Given exercise:
Look through the records below and collect all lines that hold the string "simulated".

+++ Task inputs +++

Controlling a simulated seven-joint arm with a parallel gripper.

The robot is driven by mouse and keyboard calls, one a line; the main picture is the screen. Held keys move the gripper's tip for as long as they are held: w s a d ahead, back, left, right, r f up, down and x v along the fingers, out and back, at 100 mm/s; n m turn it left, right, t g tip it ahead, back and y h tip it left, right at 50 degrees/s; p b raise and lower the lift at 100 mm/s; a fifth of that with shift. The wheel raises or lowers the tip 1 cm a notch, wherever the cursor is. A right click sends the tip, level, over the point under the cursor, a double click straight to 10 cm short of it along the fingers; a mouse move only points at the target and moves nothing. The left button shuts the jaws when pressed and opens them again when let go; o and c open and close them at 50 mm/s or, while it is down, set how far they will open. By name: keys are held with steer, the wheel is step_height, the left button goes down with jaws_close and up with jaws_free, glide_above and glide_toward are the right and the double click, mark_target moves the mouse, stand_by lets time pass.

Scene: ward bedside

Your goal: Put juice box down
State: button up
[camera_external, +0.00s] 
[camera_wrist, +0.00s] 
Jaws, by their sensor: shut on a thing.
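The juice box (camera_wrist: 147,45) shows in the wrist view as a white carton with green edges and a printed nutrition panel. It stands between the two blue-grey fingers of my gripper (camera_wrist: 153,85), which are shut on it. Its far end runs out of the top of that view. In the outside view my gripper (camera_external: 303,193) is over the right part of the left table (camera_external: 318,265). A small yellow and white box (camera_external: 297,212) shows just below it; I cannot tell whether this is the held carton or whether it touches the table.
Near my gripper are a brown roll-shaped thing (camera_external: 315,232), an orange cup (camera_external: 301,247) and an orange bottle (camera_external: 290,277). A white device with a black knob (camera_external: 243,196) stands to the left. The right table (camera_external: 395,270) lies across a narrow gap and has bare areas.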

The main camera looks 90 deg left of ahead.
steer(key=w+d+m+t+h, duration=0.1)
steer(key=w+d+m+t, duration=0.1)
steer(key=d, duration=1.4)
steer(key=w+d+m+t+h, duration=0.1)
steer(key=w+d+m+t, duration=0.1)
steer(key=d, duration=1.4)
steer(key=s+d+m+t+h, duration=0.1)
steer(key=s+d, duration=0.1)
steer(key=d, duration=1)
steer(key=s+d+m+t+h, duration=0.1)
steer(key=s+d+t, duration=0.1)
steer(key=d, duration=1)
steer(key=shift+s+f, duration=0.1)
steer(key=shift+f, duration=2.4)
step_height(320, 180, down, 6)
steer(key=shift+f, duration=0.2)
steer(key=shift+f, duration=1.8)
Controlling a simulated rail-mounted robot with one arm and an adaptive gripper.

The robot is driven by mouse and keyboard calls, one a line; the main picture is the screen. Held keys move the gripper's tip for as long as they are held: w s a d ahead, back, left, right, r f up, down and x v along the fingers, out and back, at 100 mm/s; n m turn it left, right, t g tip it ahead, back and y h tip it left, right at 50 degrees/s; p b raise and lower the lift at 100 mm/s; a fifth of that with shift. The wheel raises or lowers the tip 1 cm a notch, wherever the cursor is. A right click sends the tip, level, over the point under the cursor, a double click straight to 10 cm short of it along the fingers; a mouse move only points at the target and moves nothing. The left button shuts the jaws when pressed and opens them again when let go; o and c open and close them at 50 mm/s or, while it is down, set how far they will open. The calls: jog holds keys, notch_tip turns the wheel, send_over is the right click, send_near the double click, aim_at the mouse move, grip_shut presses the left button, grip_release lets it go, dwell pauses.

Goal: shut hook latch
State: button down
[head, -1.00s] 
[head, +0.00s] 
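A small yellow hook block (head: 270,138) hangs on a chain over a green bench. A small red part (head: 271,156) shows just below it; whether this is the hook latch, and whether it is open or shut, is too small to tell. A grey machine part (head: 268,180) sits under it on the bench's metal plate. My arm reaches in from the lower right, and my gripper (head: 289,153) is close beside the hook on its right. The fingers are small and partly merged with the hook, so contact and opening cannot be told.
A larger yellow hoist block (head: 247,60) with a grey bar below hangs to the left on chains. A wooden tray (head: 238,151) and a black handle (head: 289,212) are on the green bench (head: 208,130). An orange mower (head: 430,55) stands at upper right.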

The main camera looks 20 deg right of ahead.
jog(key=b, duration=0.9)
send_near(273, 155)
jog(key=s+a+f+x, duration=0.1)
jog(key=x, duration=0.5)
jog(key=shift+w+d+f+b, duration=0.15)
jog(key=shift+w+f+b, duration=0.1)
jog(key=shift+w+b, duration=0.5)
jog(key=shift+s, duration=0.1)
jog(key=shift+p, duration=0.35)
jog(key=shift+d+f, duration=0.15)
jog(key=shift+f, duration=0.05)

+++

Exercise solution:
Controlling a simulated seven-joint arm with a parallel gripper.
Controlling a simulated rail-mounted robot with one arm and an adaptive gripper.

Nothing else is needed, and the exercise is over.